Instruction: Your task is to copy the lines between the line containing "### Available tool" and the line containing "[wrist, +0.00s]", counting both of those lines, and to emit nothing more.

Input for this task:
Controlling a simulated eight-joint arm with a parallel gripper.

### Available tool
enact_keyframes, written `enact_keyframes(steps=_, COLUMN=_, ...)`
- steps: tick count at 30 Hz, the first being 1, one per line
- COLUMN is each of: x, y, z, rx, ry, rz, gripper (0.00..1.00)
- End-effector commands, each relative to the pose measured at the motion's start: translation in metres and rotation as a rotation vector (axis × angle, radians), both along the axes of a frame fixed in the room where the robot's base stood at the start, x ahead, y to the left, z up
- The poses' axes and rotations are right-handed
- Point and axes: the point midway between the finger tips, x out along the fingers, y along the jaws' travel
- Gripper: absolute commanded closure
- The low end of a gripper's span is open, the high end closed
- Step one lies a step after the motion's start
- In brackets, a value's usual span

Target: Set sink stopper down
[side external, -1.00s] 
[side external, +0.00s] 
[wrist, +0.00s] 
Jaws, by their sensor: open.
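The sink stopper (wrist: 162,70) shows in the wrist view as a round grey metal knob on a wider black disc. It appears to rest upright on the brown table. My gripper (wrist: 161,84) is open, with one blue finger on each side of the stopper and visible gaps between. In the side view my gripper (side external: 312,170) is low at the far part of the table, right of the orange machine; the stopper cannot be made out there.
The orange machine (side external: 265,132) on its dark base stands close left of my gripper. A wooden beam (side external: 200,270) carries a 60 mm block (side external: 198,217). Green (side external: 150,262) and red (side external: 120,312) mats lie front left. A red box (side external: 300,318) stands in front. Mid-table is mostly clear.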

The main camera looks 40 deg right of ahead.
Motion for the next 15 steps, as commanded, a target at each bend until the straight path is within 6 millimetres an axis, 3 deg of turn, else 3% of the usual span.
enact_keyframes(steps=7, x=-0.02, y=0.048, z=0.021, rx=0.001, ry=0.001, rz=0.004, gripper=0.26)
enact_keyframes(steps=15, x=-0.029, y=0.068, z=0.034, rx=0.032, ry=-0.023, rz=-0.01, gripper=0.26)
* * *
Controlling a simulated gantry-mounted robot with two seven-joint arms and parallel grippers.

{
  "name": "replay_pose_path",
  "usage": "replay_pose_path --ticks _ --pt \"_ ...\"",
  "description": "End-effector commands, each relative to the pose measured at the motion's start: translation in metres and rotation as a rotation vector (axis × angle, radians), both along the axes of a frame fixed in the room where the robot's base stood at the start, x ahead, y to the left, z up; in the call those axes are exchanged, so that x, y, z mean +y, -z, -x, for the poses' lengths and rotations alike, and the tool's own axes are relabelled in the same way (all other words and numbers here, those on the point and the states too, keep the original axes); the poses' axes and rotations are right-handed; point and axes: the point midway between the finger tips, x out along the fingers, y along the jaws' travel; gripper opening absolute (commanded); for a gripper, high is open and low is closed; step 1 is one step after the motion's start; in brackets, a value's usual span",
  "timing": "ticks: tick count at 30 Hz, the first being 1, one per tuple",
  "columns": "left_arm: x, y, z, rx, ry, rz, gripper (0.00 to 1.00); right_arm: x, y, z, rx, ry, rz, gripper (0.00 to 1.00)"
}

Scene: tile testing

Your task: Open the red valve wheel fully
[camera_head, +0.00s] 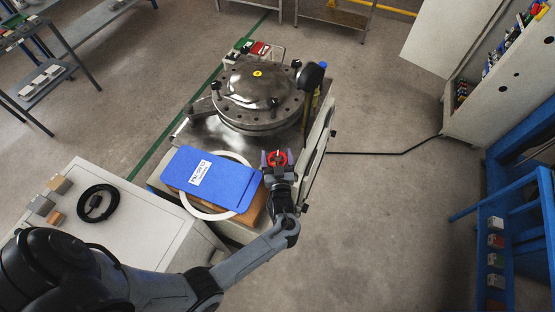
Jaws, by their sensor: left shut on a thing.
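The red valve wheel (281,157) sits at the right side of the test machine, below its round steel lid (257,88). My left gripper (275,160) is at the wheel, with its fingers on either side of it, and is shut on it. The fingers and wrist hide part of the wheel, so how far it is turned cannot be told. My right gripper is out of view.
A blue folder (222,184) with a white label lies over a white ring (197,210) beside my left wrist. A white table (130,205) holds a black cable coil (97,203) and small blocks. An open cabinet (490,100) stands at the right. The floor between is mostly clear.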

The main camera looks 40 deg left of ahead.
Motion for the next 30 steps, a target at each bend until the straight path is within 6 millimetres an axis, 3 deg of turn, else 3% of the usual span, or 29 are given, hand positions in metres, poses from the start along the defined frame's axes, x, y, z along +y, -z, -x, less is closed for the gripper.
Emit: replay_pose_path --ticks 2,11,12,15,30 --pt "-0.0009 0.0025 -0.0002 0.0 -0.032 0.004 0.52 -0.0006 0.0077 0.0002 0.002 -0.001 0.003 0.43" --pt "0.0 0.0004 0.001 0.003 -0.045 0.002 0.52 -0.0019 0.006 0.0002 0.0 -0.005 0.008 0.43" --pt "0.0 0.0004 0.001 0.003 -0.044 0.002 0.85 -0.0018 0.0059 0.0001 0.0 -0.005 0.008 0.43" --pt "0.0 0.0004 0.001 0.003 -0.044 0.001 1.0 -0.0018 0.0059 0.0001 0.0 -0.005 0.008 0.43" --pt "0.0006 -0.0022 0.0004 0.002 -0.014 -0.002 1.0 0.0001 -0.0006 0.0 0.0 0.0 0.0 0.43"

Finished answer:
### Available tool
enact_keyframes, written `enact_keyframes(steps=_, COLUMN=_, ...)`
- steps: tick count at 30 Hz, the first being 1, one per line
- COLUMN is each of: x, y, z, rx, ry, rz, gripper (0.00..1.00)
- End-effector commands, each relative to the pose measured at the motion's start: translation in metres and rotation as a rotation vector (axis × angle, radians), both along the axes of a frame fixed in the room where the robot's base stood at the start, x ahead, y to the left, z up
- The poses' axes and rotations are right-handed
- Point and axes: the point midway between the finger tips, x out along the fingers, y along the jaws' travel
- Gripper: absolute commanded closure
- The low end of a gripper's span is open, the high end closed
- Step one lies a step after the motion's start
- In brackets, a value's usual span

Target: Set sink stopper down
[side external, -1.00s] 
[side external, +0.00s] 
[wrist, +0.00s] 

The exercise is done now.